→ Task
Work through the records below and tally every line containing "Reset". Reply with the total alone.

→ Records to process

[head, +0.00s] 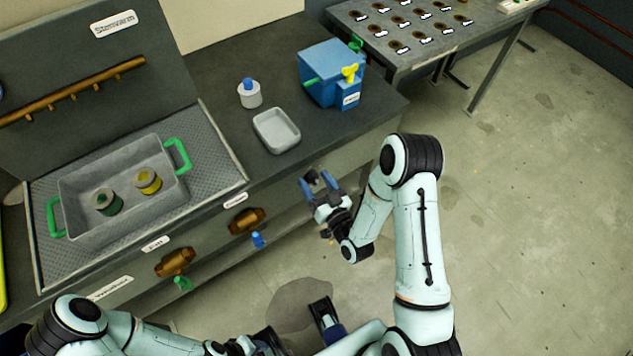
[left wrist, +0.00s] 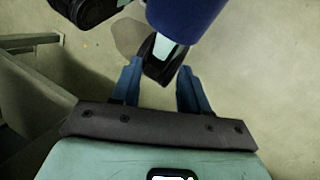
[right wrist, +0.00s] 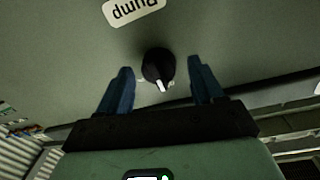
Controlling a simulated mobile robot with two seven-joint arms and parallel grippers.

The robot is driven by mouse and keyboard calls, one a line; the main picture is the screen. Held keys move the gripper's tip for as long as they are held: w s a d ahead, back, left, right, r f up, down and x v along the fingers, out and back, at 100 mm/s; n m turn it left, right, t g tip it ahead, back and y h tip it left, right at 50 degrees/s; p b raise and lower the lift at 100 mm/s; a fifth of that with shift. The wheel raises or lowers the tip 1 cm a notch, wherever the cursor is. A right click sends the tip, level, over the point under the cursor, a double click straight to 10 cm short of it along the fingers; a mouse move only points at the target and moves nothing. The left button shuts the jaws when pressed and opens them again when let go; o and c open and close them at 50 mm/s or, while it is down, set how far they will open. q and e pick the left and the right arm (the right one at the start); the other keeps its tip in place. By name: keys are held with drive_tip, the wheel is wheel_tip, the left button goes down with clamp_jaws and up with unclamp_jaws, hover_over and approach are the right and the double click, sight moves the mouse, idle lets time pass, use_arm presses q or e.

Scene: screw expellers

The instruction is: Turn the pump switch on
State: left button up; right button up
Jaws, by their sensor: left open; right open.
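The pump switch (right wrist: 158,66) is a round black knob with a white pointer mark, on a grey panel in the right wrist view. A white "Pump" label (right wrist: 133,10) appears upside down beside it. My right gripper (right wrist: 160,68) is open, with one blue finger on each side of the knob in this view; contact cannot be told. In the head view my right gripper (head: 320,184) is at the counter's front panel, and the knob cannot be made out there. My left gripper (head: 298,326) is open and empty, low over the floor.
A grey tray (head: 272,133), a blue-topped white container (head: 249,95) and a blue machine (head: 318,76) with a yellow knob stand on the counter. A grey bin (head: 75,187) with green handles holds two jars. Brass pipe fittings (head: 246,220) jut from the front panel.

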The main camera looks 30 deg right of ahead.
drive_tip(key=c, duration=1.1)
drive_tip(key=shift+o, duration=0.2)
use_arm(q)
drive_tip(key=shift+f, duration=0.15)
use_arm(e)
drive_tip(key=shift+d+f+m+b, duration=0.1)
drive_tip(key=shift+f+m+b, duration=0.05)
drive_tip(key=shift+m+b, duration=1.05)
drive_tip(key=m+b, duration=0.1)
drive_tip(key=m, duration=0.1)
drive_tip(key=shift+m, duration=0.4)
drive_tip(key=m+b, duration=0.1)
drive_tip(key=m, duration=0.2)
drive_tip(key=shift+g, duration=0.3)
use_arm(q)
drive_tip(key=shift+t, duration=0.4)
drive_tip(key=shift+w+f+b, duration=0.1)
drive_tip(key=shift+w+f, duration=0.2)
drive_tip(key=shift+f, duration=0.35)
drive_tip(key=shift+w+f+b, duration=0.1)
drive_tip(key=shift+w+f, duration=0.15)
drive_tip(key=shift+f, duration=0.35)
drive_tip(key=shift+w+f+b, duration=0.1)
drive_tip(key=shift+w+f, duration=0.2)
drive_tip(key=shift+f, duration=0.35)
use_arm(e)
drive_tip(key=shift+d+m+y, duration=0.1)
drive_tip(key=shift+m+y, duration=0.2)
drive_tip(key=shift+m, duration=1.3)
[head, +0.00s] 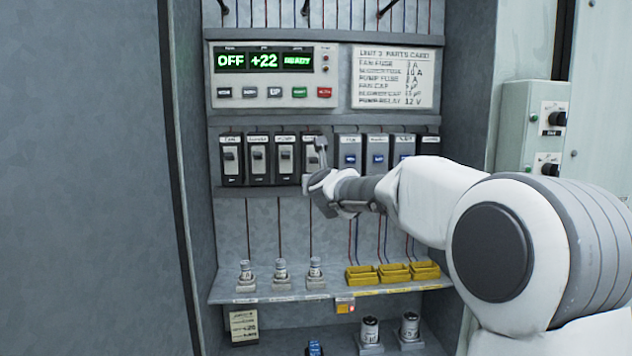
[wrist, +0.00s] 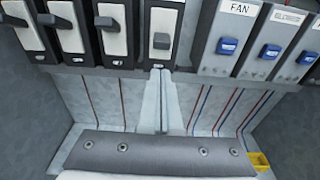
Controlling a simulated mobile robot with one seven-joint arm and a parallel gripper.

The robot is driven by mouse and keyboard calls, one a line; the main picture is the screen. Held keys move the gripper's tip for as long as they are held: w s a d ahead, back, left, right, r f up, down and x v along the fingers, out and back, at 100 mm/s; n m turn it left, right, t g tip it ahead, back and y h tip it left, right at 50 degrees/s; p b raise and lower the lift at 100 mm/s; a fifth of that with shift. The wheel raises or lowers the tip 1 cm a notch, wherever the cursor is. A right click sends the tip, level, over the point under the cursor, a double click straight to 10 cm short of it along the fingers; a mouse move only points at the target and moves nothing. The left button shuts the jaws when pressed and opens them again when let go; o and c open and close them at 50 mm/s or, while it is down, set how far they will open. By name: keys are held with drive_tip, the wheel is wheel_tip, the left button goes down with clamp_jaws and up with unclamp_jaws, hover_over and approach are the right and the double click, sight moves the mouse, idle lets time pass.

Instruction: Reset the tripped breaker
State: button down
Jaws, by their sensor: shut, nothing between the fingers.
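A row of black breakers with white faces (head: 258,157) sits on the upper rail of the cabinet. In the wrist view, the fourth breaker (wrist: 174,20) has its dark lever (wrist: 161,41) lower than the levers of its neighbours, such as the third breaker's lever (wrist: 104,21). My gripper (head: 321,148) is shut and empty, with its fingers pointing up in front of the fourth breaker. In the wrist view, the fingertips (wrist: 160,74) show just below that breaker's lower edge. I cannot tell whether they touch it. In the head view, my gripper partly hides this breaker.
Grey relays with blue buttons (head: 377,157) stand right of the breakers. A display panel (head: 272,75) above reads OFF, +22, READY. Wires run below the rail. A shelf (head: 262,296) holds fuses (head: 281,272) and yellow holders (head: 393,272). Cabinet walls flank both sides.

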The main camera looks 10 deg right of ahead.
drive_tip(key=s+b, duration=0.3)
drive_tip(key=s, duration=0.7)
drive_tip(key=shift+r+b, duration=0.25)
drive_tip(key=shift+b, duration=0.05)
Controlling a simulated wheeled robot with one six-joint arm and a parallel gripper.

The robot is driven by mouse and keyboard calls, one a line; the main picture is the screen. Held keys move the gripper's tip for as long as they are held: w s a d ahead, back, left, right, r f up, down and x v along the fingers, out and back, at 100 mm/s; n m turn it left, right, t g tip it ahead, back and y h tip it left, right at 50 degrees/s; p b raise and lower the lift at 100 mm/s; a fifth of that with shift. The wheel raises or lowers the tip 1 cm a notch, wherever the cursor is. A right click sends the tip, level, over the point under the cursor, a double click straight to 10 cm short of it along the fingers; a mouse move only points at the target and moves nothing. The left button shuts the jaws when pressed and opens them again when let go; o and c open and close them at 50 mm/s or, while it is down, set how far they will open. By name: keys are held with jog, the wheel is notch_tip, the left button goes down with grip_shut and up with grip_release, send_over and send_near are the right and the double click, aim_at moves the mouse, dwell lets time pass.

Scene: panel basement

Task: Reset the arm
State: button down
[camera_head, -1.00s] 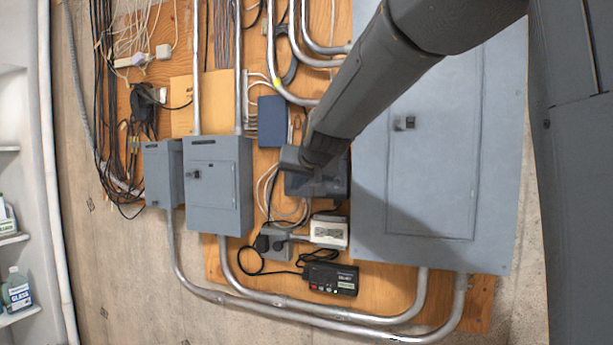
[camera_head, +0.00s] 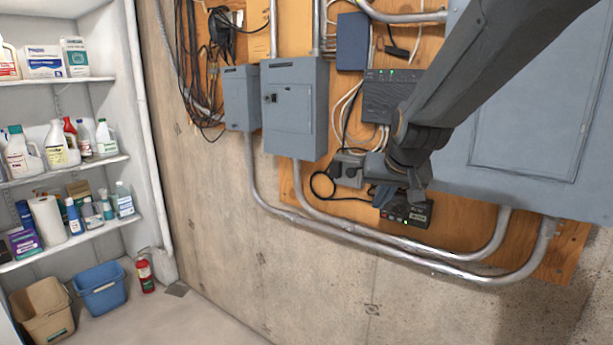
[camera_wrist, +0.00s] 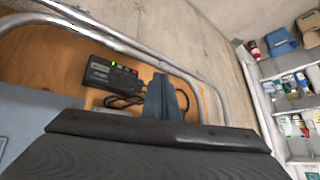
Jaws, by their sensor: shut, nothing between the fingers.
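My arm reaches in from the upper right of the head view, and my gripper (camera_head: 388,193) hangs at its end, in front of the plywood board. In the wrist view my gripper (camera_wrist: 163,98) shows as dark blue-grey fingers, shut together with nothing between them. Behind it is a small black box with a display and lit lights (camera_head: 408,211); this box (camera_wrist: 110,73) also shows in the wrist view, apart from the fingers in the picture. The arm hides part of the board.
Grey electrical boxes (camera_head: 294,106) and a large grey panel (camera_head: 520,135) hang on the wall. Metal conduits (camera_head: 345,235) curve below. A black router (camera_head: 388,92) sits behind the arm. White shelves (camera_head: 70,163) with bottles stand left, above a blue bin (camera_head: 101,290) and a fire extinguisher (camera_head: 145,275).

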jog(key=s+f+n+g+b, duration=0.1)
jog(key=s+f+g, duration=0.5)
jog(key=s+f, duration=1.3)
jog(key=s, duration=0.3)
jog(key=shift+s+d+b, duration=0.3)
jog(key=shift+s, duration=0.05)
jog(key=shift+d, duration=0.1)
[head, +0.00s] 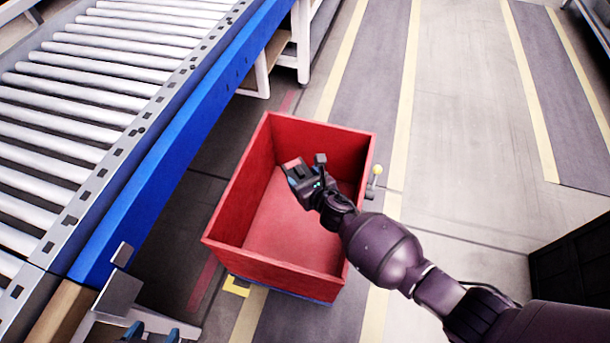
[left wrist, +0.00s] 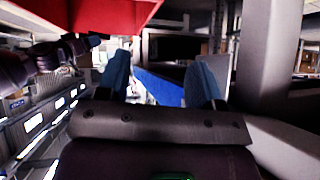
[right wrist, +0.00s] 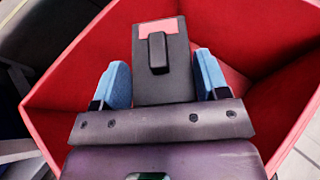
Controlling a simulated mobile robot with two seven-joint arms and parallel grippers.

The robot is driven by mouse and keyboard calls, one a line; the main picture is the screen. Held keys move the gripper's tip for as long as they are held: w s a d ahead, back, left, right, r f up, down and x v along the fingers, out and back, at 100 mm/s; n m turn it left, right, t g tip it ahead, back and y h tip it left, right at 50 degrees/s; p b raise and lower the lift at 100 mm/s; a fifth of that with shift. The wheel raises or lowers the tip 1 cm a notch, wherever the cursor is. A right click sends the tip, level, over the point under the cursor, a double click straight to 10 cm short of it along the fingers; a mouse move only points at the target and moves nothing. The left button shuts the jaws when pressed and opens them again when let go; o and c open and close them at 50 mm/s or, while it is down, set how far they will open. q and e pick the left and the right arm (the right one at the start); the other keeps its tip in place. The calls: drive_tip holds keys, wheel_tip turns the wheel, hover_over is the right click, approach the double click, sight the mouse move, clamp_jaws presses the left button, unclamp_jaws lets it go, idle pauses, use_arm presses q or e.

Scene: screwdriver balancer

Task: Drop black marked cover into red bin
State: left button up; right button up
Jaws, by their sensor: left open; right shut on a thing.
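The black cover (head: 297,168) has a red patch on one end and a raised black knob, plain in the right wrist view (right wrist: 178,84). My right gripper (head: 304,176) is shut on it, with a blue finger on each side in the right wrist view (right wrist: 163,78). The cover is held over the opening of the red bin (head: 285,265), inside its rim as seen from above. The bin's visible floor is bare. My left gripper (left wrist: 160,78) is open and empty. Only its blue fingertips show at the bottom edge of the head view (head: 152,333).
A roller conveyor (head: 95,90) with a blue side rail (head: 170,150) runs along the left of the bin. A grey metal bracket (head: 118,295) stands near my left gripper. A dark crate (head: 575,270) is at the lower right. The floor right of the bin is clear.

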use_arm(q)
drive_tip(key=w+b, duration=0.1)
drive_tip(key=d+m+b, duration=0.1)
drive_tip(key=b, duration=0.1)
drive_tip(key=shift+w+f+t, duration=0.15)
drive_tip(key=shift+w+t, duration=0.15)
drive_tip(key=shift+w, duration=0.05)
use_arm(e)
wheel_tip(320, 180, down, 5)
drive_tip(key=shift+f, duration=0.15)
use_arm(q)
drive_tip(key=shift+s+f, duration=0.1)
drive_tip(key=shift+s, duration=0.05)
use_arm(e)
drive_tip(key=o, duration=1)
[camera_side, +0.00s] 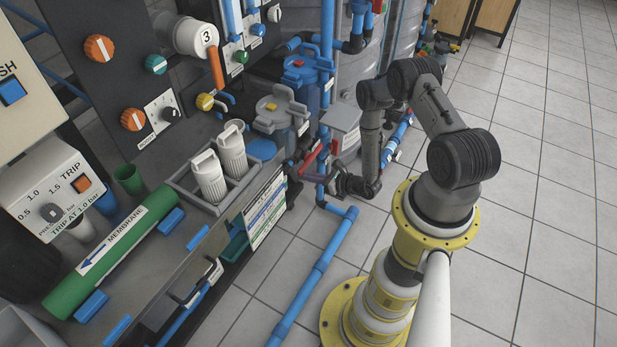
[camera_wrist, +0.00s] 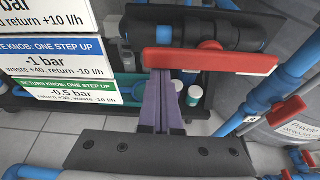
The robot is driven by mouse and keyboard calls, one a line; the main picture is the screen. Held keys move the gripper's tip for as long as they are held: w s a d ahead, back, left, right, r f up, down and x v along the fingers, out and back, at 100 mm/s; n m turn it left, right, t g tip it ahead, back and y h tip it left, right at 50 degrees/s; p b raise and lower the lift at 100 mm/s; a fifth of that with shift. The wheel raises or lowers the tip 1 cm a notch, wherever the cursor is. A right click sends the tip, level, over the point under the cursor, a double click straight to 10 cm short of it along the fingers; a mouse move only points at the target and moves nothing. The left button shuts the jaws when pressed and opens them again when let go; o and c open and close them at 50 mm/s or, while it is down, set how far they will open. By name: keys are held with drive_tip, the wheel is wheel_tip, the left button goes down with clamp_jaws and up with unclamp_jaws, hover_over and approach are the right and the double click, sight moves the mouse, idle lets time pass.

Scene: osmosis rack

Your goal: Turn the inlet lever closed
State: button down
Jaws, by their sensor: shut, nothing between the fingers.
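The red lever (camera_wrist: 215,61) lies nearly level across the wrist view, roughly along the black valve body (camera_wrist: 190,27) behind it. In the side view a red lever (camera_side: 311,161) shows beside the blue upright pipe. My gripper (camera_wrist: 161,74) is shut and empty, its two purple fingers pressed together. Its tips reach the lower edge of the lever's left half in the wrist view; I cannot tell whether they touch it.
A sign board (camera_wrist: 60,60) with knob instructions stands at the left in the wrist view. A blue pipe (camera_wrist: 265,95) and a grey tank (camera_wrist: 295,125) are at the right. White-capped bottles (camera_wrist: 193,95) sit behind my fingers. The tiled floor (camera_side: 540,200) is clear at right.

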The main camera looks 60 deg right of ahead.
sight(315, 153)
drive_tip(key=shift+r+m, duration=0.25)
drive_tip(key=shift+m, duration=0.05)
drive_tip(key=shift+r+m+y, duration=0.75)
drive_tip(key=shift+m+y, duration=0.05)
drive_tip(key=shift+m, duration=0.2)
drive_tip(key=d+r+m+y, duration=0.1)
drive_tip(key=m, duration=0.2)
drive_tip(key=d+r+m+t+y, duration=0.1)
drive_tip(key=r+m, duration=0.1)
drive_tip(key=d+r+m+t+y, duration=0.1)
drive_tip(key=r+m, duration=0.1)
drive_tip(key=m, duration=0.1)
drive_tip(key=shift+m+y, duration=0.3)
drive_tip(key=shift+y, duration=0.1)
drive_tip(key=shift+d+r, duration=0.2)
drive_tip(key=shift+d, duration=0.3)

→ Final result
2